SUPPLIED INFORMATION >>
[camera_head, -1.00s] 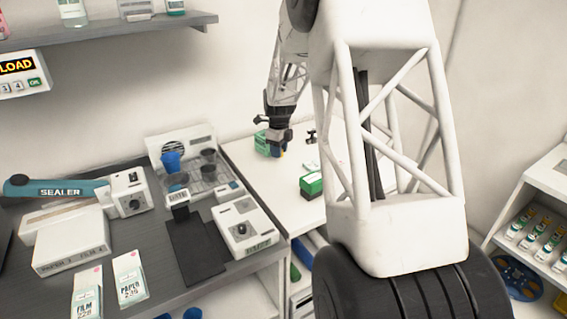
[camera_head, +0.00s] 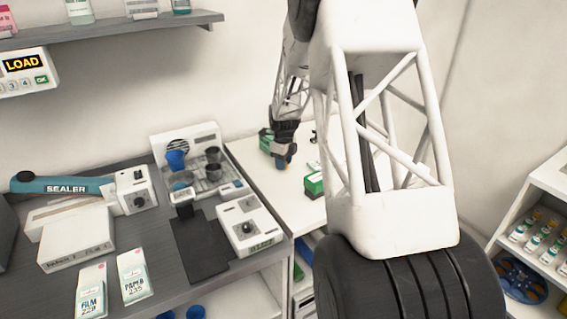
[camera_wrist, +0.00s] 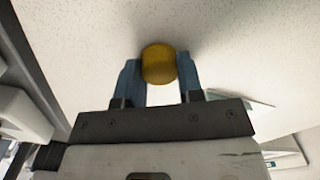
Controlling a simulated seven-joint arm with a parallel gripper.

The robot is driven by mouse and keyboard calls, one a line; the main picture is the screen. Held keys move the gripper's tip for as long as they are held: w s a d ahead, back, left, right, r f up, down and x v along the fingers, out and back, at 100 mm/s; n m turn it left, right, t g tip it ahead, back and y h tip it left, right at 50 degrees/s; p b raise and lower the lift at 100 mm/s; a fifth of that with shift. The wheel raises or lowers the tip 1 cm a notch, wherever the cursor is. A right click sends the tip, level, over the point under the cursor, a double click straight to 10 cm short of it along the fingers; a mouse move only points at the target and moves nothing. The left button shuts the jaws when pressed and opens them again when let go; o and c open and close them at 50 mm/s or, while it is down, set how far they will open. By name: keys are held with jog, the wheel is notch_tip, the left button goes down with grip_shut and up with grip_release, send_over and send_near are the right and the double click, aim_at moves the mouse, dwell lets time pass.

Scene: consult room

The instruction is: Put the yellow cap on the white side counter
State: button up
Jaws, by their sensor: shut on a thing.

EXERCISE PROMPT >> Leave out the pictures and give the listing above again exactly.

RESPONSE >>
[camera_head, -1.00s] 
[camera_head, +0.00s] 
[camera_wrist, +0.00s] 
Controlling a simulated seven-joint arm with a parallel gripper.

The robot is driven by mouse and keyboard calls, one a line; the main picture is the screen. Held keys move the gripper's tip for as long as they are held: w s a d ahead, back, left, right, r f up, down and x v along the fingers, out and back, at 100 mm/s; n m turn it left, right, t g tip it ahead, back and y h tip it left, right at 50 degrees/s; p b raise and lower the lift at 100 mm/s; a fifth of that with shift. The wheel raises or lowers the tip 1 cm a notch, wherever the cursor is. A right click sends the tip, level, over the point under the cursor, a double click straight to 10 cm short of it along the fingers; a mouse move only points at the target and moves nothing. The left button shuts the jaws when pressed and opens them again when let go; o and c open and close them at 50 mm/s or, while it is down, set how far they will open. By name: keys are held with jog, the wheel is notch_tip, the left button goes down with grip_shut and up with grip_release, send_over and send_near are the right and the double click, aim_at moves the mouse, dwell lets time pass.

Scene: consult room

The instruction is: Put the yellow cap on the white side counter
State: button up
Jaws, by their sensor: shut on a thing.

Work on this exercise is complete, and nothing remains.